Several months ago, during a very serious fangirling crisis (I can say as an excuse that it was spring, and we say in Spain that “la primavera la sangre altera”) I made a very cheesy fanart of Mr. A. Nevertheless I still had a minimum of pride and shame that prevented me to publish it anywhere. In a second thought I wondered if maybe it was not as awful as I suspected, and I sent it by wasap to a couple of friends. My dear friend Tanja replied with a single word “why?”. I understood suddenly the message, it was indeed as awful as I suspected and it was better to make it disappear.

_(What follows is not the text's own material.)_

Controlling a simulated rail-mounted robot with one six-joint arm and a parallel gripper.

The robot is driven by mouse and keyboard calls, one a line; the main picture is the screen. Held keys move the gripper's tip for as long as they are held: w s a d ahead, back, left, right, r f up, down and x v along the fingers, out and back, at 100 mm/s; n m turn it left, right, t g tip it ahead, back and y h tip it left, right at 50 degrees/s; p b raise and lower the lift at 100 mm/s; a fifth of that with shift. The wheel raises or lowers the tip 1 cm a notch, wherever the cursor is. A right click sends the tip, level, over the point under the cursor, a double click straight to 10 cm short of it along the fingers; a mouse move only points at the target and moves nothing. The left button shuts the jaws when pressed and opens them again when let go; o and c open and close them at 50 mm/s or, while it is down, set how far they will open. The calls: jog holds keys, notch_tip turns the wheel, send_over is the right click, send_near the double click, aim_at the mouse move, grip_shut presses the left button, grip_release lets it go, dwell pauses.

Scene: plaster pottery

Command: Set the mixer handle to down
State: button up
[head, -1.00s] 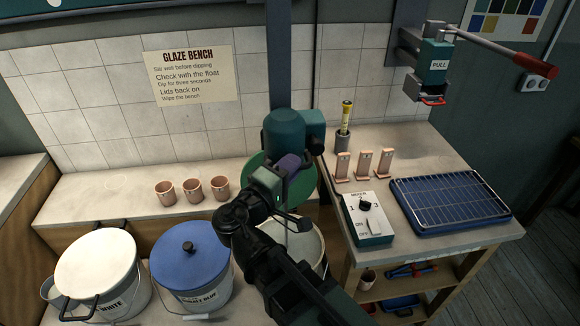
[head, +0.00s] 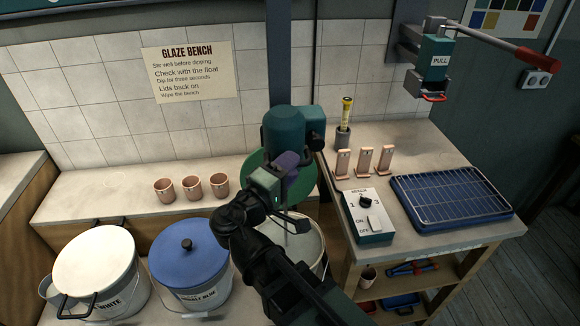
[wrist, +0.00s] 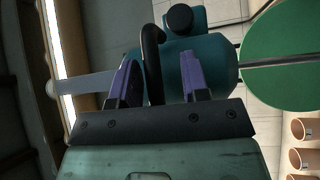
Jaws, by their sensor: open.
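The mixer has a teal motor head (head: 283,132) on a dark upright post in front of the tiled wall. It also shows in the wrist view (wrist: 208,62). A dark curved bar, which looks like the mixer handle (wrist: 151,50), sticks out beside the motor. My gripper (wrist: 156,72) is open, with its purple fingers on either side of this bar; I cannot tell whether either touches it. In the head view my gripper (head: 288,162) is just below the motor head, and the handle is hidden there or too small to make out.
A green disc (head: 302,180) lies behind my arm. A pale bucket (head: 306,250), a blue-lidded bucket (head: 188,252) and a white bucket (head: 96,266) stand in front. The mixer switch box (head: 366,216) and blue rack tray (head: 450,202) are on the right bench.

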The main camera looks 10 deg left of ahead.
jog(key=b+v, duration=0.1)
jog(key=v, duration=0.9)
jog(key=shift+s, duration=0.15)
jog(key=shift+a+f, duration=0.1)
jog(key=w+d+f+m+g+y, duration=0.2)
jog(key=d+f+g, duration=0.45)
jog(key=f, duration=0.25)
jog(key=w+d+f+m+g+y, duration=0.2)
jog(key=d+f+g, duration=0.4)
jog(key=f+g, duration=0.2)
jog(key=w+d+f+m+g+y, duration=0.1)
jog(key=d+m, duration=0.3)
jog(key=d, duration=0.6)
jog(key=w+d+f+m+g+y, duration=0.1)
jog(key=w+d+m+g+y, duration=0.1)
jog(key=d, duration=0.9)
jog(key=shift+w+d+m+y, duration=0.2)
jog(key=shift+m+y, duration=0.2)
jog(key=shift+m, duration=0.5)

I have watched yesterday the last chapter of the eighth season of Spooks and I have thought also: “why?”, adding to the adverb a name: “why Sarah Caulfield?”.
You may have realised that I love proverbs; it is known that “squadra vincente non si tocca” (the winning team must remain unchanged). In my humble opinion, Lucas North and Elizabeta were a winning team. Richard Armitage and Paloma Baeza had chemistry in the screen, a lot. My heart shrank every time they met and felt sympathy with the cruel fate that separated Beta from Lucas who made the ultimate sacrifice; it was impossible for her sake and safety to be together. I have never seen a thumb caressing with such a tenderness a picture as Lucas did before tearing apart theirs.
Summarising: Lucas and Beta were credible. As are were credible the best working pals ever: Lucas North and Ros Myers, another example of exploding chemistry in the screen. Maybe not the sexual type (although the bankers’ chapter was a clear hint that those two may have blown the screen); the lines and puns between Ros and Lucas were simply awesome as this sentence that tells Ros to Lucas on the phone about Sarah:
Unfortunately plans for season 8 were different and Elizabeta had to disappear for real, no second chances, re-thoughts or coming-backs. Someone thought, maybe after stuyding the fans reactions after season 7, that they could take advantage of Mr. A’s attractive as well as acting skills, conceding the viewer unwarranted exhibitions of his beautiful body, including also physical activity under the sheets not only to punch a pillow. Let’s be honest, I’m not an hypocrite and the fan-girl in me who makes cheesy fanarts has appreciated the view, but the scene in which he undresses before meeting his torturer is ridiculous as it lacks a subtle detail to make it reliable: he had to throw away his clothes if the Russian wanted to be sure that he was not wired.
Neverheless, the worst idea of the whole series 8 had a name and a surname: Sarah Caulfield. Why Sarah Caulfield? Lucas and Sarah together were, using Cole Porter’s lyrics “as cold as yesterday mashed potatoes” and my impression when they first kiss under Tower Bridge is that Lucas was seriously thinking about the idea of swimming in the Thames rather than sharing a hotel room with her. I don’t know which was the real problem behind that absolute lack of empathy and chemistry between Richard Armitage and Genevieve O’Reilly. Maybe she felt uncomfortable with her fake American accent (I’ve read that it was a complete disaster, something like someone speaking Spanish mixing catalonian and andalusian accent), maybe they two did not get along well… The fact is that Lucas and Sarah were not reliable as a couple, the only scenes together that worked are those in which Lucas clearly despises Sarah after knowing her treason.
It can be argued by an un-biased viewer that maybe RA is not such a very good actor as I claim he to be, if, after Sarah’s death, he is supposed to feel “distraught” (as Ruth tells Harry) and I just can see him “relieved”. I can only reply with the famous final line in “Some Like it Hot”, nobody’s perfect, and that includes Richard. In some moments, anyway, I’ve felt he had broken that barrier between him and Genevieve, as here, in which he gives her one of his famous iceberg melting love glances.
Nevertheless, albeit the above, the scenes together in which feelings different from disappointment or disgust had to be displayed were a total failure. Moreover, Sarah Caulfield’s character was a total failure, not reliable as lover but neither as a spy: cold, flat, irrelevant.